What is “seeing action in inaction” and “inaction in action”?
As this is a spiritual discourse, these two sentences refer to the actions of a spiritual seeker.

We have a very good example to understand this from two of the events in our day to day life in this world.

a)  Take the example of two trains at a station and we are the passengers in one of those two trains. When the train we are sitting moves forward, it appears that the other stationary train and the passengers in it are moving in an opposite direction even though that second train is stationary.
Here, motion is attributed wrongly to the motionless. We see action in inaction.

b)  Let us imagine that we are on the shore and there is a sailing ship in the waters. From our own viewpoint, it appears that the ship is stationary even though it is in motion.
Here, we attribute inaction to action.

We can see how ignorance covers our vision in these two instances.

In the spiritual journey, as discussed in the previous sloka, we are attributing action in inaction and say that “I am the doer, I enjoyed the food etc”. These actions were made possible only because of the life energy within which make us feel that we are the doer of actions.

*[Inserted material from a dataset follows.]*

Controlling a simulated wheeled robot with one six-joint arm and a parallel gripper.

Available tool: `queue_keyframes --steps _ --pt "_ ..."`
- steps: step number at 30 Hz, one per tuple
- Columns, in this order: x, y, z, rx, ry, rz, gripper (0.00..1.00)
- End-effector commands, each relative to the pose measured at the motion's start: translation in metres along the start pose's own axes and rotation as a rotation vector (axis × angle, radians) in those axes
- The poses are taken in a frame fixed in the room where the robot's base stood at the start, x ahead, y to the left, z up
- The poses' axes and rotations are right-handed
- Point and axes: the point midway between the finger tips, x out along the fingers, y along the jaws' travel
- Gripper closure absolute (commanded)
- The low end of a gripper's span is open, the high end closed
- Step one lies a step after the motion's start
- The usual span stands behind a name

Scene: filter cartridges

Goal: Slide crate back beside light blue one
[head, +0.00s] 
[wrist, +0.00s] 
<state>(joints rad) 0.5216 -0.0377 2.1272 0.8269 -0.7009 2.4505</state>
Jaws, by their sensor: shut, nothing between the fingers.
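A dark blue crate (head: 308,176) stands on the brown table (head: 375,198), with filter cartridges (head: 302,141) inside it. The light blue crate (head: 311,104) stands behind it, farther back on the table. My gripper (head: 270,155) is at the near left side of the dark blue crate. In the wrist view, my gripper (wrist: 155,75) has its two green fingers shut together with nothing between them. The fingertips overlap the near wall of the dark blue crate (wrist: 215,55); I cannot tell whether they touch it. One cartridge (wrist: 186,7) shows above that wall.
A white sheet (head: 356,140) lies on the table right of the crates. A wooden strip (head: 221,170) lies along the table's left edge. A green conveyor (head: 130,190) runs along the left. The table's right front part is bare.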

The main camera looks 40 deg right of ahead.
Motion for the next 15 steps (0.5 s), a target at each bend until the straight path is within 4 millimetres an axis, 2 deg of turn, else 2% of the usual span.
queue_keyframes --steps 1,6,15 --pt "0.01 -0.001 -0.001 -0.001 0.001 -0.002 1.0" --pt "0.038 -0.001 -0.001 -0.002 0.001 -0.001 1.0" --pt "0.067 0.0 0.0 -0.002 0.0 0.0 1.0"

On the contrary, we do not recognise the role of the life energy in all our actions and consider that this energy is static even though it is the real kinetic energy in constant motion to keep the body alive. Herein we mistake “inaction in action.”

He who recognises the role of the Atman within, the role of the divine energy in nature is the wise and a yogi. Mistaking the self (physical body, inert in the absence of life) as the Self (real doer of actions) is ignorance or egoistic.